Defense lawyers get paid to make clients' cases disappear.
But lawyer Steven Leventhal can really make things vanish.
Leventhal is a self-trained magician who sometimes practices his craft in court. He uses dollar bills, playing cards and other tools of the trade to remind jurors that what we think we see might just be an illusion.
"I'm not making a mockery of anything. I'm hammering home a point," the affable Leventhal said Friday in his prop-filled office in a Philadelphia skyscraper.
In a recent construction accident lawsuit, an opposing lawyer asked the judge to ban any such tricks. They settled the case before trial, but Leventhal still filed an objection. He argued for the right to entertain "underpaid, extremely bored" juries - and to make his point.
"Anecdotal stories, biblical references and turning to examples of pop culture icons have long been used by innovative trial counsel at time of closing to hammer their trial themes home," Leventhal, 47, said in his written response, first reported by The Legal Intelligencer, a daily legal newspaper in Philadelphia.
Leventhal's first trial involved an accident on the bay near Atlantic City. He was defending against a claim that the wake from his client's boat - coincidentally named The Illusion - caused another boat to bang against a dock and crush a man's foot.
At the 1990 trial, he borrowed a dollar from the plaintiff's lawyer during closing arguments. He waved it before the jury and magically produced a $100 bill a moment later.
He then asked: "Was it my client's boat, or was it merely an illusion?"
The jury took just 18 minutes to return a verdict in Leventhal's favor. And the judge had him repeat the trick for colleagues.
Leventhal developed his love of magic growing up at a Bucks County hotel run by his parents. He would exchange tips with guests and sometimes perform. While a college junior in Tel Aviv, he also worked as a street performer in Paris, Amsterdam and the Soviet Union.
"All you need, really, is a bag of tricks," said Leventhal, who also performs magic for pay at law firm parties, weddings and the like.

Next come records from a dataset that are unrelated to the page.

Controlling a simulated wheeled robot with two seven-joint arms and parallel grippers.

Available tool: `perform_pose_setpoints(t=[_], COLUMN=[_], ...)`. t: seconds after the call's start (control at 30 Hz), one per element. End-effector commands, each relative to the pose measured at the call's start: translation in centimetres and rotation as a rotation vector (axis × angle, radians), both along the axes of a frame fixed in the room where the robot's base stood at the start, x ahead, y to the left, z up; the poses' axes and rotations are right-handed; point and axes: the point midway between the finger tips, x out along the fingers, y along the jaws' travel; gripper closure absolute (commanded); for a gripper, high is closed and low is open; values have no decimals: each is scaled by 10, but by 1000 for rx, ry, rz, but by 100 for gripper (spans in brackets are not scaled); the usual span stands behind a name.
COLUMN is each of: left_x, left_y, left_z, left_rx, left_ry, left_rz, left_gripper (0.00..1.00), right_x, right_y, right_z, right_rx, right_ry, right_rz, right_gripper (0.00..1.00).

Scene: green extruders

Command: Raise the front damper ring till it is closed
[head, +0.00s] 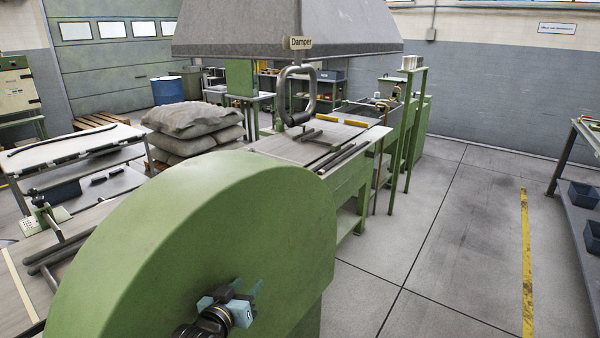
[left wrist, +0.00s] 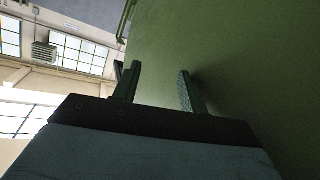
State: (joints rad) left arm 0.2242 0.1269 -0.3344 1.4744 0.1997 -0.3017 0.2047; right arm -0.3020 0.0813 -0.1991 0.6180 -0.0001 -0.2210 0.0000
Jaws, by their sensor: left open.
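The damper ring (head: 281,95) is a grey, rounded upright loop with a dark lower bar. My left gripper (head: 246,290) is low in the head view, against the green curved housing, well below and nearer than the ring. Its two dark fingers show apart and empty in the left wrist view (left wrist: 158,80), with green surface close by on the right. The ring does not show in the left wrist view. My right gripper is in neither view.
The big green housing (head: 190,210) fills the lower left foreground. Behind it stands a green-legged bench (head: 345,185) with rods on top. Stacked grey sacks (head: 195,125) are at left. A shelf with dark bins (head: 580,195) is at far right. The floor between is clear.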

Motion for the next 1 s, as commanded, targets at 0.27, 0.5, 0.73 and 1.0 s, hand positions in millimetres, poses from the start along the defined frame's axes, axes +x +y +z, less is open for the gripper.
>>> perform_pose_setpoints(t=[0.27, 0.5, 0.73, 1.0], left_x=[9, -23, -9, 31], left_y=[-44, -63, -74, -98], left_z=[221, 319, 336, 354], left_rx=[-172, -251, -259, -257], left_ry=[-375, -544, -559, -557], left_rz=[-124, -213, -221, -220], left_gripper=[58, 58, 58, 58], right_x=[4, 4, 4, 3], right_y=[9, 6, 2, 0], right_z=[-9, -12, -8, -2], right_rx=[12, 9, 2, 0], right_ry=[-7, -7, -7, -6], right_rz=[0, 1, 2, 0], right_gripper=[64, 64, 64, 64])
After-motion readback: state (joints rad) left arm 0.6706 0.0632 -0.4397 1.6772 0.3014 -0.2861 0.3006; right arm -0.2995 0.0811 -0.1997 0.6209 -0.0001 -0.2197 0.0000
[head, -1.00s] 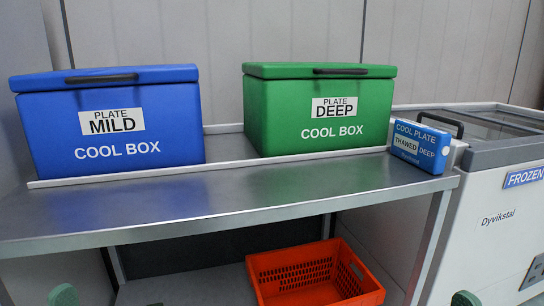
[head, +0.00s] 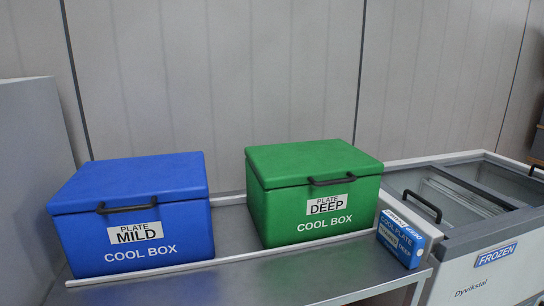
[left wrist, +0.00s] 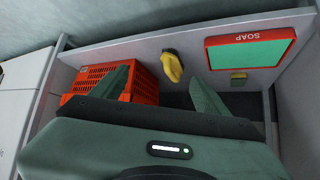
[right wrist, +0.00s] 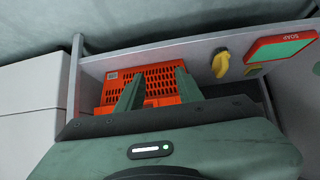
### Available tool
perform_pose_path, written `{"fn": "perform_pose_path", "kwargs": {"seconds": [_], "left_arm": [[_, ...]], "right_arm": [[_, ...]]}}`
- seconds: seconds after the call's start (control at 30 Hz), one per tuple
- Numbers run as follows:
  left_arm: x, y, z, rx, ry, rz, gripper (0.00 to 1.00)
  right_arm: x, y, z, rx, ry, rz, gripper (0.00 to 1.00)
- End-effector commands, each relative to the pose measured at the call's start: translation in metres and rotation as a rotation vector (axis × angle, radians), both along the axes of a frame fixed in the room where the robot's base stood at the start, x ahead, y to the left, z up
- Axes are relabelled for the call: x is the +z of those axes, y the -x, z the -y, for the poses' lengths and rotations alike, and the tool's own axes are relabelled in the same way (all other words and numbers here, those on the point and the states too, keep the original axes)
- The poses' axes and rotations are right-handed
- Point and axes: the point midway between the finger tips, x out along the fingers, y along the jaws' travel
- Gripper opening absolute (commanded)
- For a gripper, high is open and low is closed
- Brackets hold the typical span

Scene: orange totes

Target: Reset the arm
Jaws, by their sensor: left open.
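My left gripper (left wrist: 157,72) is open and empty, its two green fingers spread apart in the left wrist view. My right gripper (right wrist: 160,74) is also open and empty in the right wrist view, with its fingers apart. Both point toward the lower shelf, where an orange tote (left wrist: 88,72) stands; it also shows in the right wrist view (right wrist: 158,80), partly hidden behind the fingers. Neither gripper is seen holding anything. The head view shows neither arm.
A blue cool box (head: 135,225) and a green cool box (head: 312,190) stand closed on the steel table (head: 270,285). A cool plate pack (head: 400,238) leans at right, beside a chest freezer (head: 490,265). Yellow item (left wrist: 171,67) and SOAP box (left wrist: 255,52) are near the shelf.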

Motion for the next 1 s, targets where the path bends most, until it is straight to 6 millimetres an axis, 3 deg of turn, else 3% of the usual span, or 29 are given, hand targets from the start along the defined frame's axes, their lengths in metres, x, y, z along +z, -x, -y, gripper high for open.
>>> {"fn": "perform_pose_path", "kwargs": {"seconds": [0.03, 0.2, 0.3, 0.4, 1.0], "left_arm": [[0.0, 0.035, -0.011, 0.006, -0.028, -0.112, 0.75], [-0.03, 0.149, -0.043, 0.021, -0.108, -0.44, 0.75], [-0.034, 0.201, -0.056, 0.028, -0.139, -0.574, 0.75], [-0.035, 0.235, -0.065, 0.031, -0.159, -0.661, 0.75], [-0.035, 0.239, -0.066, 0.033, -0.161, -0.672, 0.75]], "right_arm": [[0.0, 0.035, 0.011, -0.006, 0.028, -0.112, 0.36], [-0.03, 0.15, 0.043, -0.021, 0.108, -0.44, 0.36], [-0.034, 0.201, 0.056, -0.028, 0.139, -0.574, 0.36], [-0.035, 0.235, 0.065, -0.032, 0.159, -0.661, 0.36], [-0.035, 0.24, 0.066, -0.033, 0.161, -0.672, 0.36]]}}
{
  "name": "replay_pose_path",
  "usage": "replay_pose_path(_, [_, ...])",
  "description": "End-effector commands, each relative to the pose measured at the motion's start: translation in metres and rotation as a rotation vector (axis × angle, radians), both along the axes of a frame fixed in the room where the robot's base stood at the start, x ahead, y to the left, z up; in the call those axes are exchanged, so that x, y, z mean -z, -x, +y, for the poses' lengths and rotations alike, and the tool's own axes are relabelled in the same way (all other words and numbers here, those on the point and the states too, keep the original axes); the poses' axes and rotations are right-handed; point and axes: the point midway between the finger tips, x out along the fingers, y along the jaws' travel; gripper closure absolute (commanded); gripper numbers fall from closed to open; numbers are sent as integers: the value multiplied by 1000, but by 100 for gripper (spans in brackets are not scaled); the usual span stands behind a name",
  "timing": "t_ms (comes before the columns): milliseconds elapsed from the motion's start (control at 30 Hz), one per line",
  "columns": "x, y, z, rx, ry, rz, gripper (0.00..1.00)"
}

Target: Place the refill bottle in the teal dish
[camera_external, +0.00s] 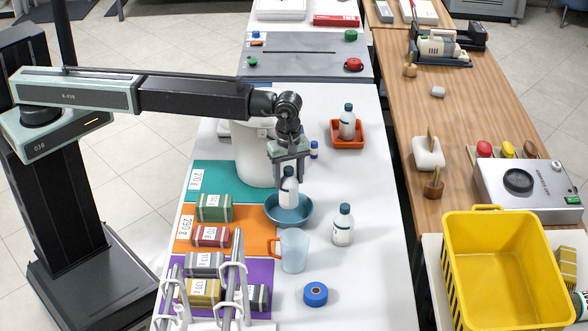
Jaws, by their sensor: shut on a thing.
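My gripper (289,163) points straight down over the teal dish (290,222) and is shut on a white bottle with a dark cap, the refill bottle (289,190). The bottle is upright, and its lower end overlaps the inside of the dish. I cannot tell whether its base touches the dish floor. Similar bottles stand nearby: one (343,226) on the table to the right of the dish, another (347,122) in an orange-red tray (347,141).
A white bucket (250,155) stands close behind and left of the dish. A light blue mug (294,250) is just in front. Striped bundles (213,207) lie on coloured mats to the left, near a metal rack (230,285). A blue tape roll (315,294) lies at the front.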

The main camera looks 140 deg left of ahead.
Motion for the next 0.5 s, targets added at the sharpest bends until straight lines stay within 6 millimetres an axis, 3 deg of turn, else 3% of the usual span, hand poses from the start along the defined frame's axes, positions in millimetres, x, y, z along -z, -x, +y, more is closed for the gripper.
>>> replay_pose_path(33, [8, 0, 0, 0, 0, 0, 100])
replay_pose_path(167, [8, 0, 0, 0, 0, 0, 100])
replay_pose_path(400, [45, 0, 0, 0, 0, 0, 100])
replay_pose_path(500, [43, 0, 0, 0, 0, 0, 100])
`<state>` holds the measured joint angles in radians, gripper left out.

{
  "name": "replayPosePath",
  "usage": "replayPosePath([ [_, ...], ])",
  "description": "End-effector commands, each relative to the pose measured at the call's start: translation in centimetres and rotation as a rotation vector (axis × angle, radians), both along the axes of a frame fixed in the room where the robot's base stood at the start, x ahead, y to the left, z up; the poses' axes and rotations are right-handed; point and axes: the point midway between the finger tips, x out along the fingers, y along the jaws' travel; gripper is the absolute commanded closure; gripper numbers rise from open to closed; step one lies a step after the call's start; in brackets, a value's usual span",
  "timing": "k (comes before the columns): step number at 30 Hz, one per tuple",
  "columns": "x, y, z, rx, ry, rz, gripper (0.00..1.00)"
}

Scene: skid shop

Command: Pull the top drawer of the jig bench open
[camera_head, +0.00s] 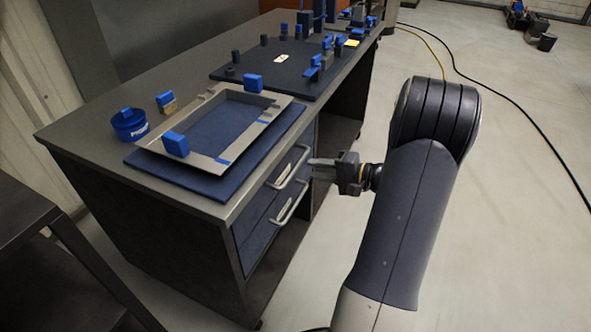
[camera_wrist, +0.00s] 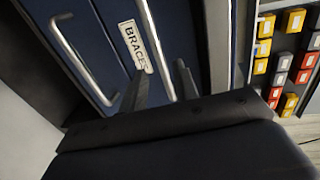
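The jig bench (camera_head: 190,215) has two dark blue drawers, both looking shut, each with a pale bar handle. The top drawer's handle (camera_head: 290,166) is above the lower handle (camera_head: 290,201). My gripper (camera_head: 316,170) is just right of the top handle, roughly level with it. In the wrist view my gripper (camera_wrist: 160,88) is open, its two dark fingers apart. One bar handle (camera_wrist: 152,40) runs down between the fingertips in the picture; contact cannot be told. A white label reading BRACES (camera_wrist: 136,47) is beside it. The other handle (camera_wrist: 82,60) is further left.
A blue mat with a grey tray frame (camera_head: 150,165), a blue tub (camera_head: 130,124) and blue blocks are on the bench top. Open shelf space is right of the drawers. Yellow and red bins (camera_wrist: 290,60) show in the wrist view. The floor (camera_head: 510,200) at right is mostly clear, crossed by cables.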

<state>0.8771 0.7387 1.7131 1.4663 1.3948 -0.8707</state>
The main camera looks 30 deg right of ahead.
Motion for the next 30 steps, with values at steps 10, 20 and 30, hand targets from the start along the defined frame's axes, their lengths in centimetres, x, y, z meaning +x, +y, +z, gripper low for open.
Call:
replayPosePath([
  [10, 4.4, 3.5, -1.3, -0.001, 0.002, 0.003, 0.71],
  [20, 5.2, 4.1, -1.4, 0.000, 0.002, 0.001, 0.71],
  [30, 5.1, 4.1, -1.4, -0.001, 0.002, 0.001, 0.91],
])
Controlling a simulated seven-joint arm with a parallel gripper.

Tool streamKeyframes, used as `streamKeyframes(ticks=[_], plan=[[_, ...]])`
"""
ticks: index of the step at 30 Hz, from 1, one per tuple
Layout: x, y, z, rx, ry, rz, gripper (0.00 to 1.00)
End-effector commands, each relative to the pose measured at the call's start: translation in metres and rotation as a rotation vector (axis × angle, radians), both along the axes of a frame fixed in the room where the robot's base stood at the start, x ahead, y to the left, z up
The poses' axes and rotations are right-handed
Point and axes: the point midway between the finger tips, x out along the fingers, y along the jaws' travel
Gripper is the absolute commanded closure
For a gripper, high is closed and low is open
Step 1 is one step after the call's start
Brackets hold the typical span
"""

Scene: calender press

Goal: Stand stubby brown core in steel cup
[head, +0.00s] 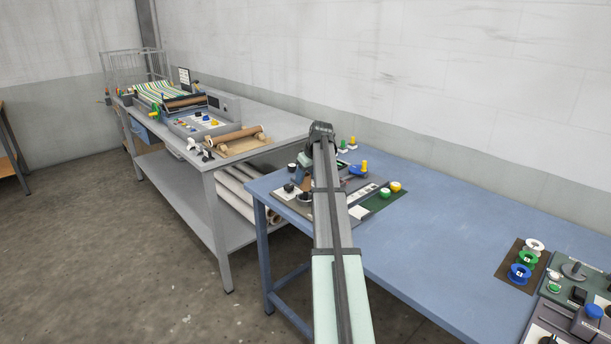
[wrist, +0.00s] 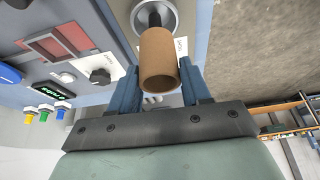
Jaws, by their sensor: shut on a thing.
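The stubby brown core (wrist: 158,50) is a short, hollow cardboard-coloured tube. In the wrist view it sits between the two blue fingers of my gripper (wrist: 158,80), which is shut on it. Its open near end faces the camera. Just beyond its far end is a round steel rim (wrist: 137,16) with a dark middle, which looks like the steel cup. The core overlaps this rim in the picture; I cannot tell whether they touch.
A grey bench (head: 275,122) is at left.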

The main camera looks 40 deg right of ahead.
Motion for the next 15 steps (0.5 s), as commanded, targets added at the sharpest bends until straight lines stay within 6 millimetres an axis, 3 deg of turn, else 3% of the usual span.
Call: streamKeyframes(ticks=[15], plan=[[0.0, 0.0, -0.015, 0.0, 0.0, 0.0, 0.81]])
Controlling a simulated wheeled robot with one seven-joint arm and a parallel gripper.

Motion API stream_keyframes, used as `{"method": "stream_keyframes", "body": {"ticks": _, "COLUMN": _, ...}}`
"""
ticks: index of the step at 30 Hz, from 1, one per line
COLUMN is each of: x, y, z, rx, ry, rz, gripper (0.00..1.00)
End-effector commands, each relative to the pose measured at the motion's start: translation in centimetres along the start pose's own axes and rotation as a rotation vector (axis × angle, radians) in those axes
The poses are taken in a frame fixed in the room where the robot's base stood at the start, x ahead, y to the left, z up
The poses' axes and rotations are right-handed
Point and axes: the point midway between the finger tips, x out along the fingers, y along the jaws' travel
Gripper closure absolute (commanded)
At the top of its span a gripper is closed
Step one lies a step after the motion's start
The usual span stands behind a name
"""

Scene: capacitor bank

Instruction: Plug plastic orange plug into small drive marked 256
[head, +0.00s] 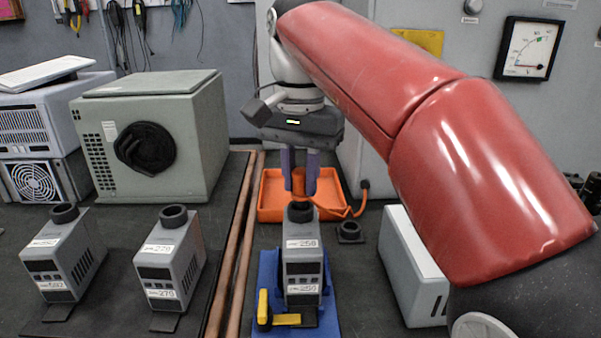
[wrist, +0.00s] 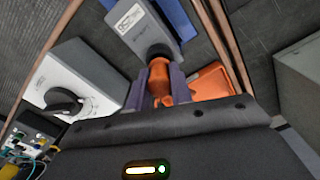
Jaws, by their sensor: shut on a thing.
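My gripper (head: 303,190) points down with its purple fingers shut on the orange plug (head: 298,182). The plug also shows between the fingers in the wrist view (wrist: 158,80). Below it stands a small grey drive (head: 302,262) with a black round socket (head: 300,212) on top; its label looks like 256 or 258, too blurred to be sure. In the wrist view the plug's end meets or overlaps the dark socket ring (wrist: 159,52); I cannot tell whether it is inside. The drive stands upright on a blue base (head: 265,275) with a yellow lever (head: 264,308).
Two similar drives (head: 172,262) (head: 68,258) stand at left. An orange tray (head: 270,212) lies behind the drive, with an orange cable (head: 340,212) at its right. A black ring-shaped part (head: 349,230) and a white box (head: 410,265) stand right. Copper bars (head: 236,250) run along the left.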

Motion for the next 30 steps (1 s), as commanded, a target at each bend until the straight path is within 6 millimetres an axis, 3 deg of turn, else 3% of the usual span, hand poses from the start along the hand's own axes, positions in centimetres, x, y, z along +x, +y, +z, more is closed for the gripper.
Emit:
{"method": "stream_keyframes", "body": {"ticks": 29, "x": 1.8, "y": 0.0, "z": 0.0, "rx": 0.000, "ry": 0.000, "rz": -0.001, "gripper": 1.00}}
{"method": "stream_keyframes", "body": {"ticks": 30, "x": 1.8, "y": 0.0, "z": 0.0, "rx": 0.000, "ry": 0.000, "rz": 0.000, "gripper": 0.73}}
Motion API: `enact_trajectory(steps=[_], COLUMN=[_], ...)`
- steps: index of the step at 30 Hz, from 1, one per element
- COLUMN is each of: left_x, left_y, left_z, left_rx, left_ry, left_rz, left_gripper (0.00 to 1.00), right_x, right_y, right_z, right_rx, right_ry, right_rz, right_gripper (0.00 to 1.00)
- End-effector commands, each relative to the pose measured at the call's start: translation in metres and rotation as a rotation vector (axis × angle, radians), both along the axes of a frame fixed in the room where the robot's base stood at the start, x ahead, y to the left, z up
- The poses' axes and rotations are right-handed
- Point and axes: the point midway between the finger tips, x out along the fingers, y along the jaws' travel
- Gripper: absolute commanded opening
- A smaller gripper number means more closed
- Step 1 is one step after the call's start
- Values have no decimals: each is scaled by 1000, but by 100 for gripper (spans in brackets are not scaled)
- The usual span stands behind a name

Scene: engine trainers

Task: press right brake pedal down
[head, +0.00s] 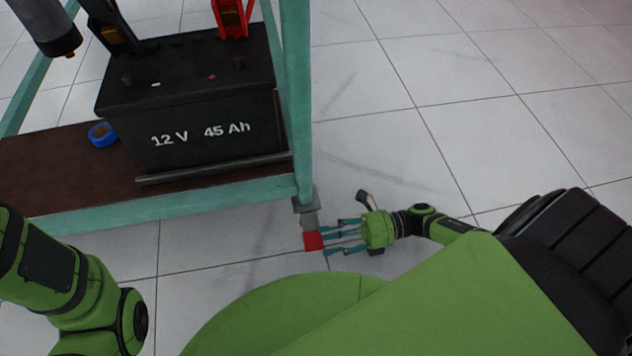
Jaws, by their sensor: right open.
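The red brake pedal (313,241) sticks out below the grey foot (309,219) at the lower right corner of the teal stand. My right gripper (335,237) is open at floor level, just right of the pedal. Its teal fingers point left towards the pedal, with the fingertips at or very close to its right edge. I cannot tell whether they touch it. My left arm shows at the lower left, but its gripper is out of view.
The teal stand (150,208) has a brown shelf (50,180) carrying a black 12 V battery (200,110) and a blue tape roll (102,134). Its corner post (297,100) rises above the pedal. The tiled floor (450,90) to the right is clear.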

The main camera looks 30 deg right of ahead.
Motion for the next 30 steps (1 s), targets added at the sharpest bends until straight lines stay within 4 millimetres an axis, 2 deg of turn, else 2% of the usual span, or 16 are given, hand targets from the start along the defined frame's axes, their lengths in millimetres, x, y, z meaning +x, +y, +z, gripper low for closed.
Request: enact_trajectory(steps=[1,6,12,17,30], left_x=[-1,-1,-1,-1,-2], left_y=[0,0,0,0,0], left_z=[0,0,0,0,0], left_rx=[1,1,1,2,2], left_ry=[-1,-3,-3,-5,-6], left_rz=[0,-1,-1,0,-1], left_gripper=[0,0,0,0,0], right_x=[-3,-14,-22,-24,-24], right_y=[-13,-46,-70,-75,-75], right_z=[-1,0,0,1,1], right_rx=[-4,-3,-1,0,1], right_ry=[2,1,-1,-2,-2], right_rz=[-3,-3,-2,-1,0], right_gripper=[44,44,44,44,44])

Leventhal acknowledges it's not suited to every case. And he generally limits his act to closing arguments.
He compares his technique to a bicyclist awareness ad posted on YouTube. Viewers are asked to count how many times a fast-moving team passes a basketball. A deft viewer might accurately say 13 - but miss the person in a gorilla suit who walks through the play.
"Unless you're looking for it, you don't see it," Leventhal said. "And that's the beauty of magic."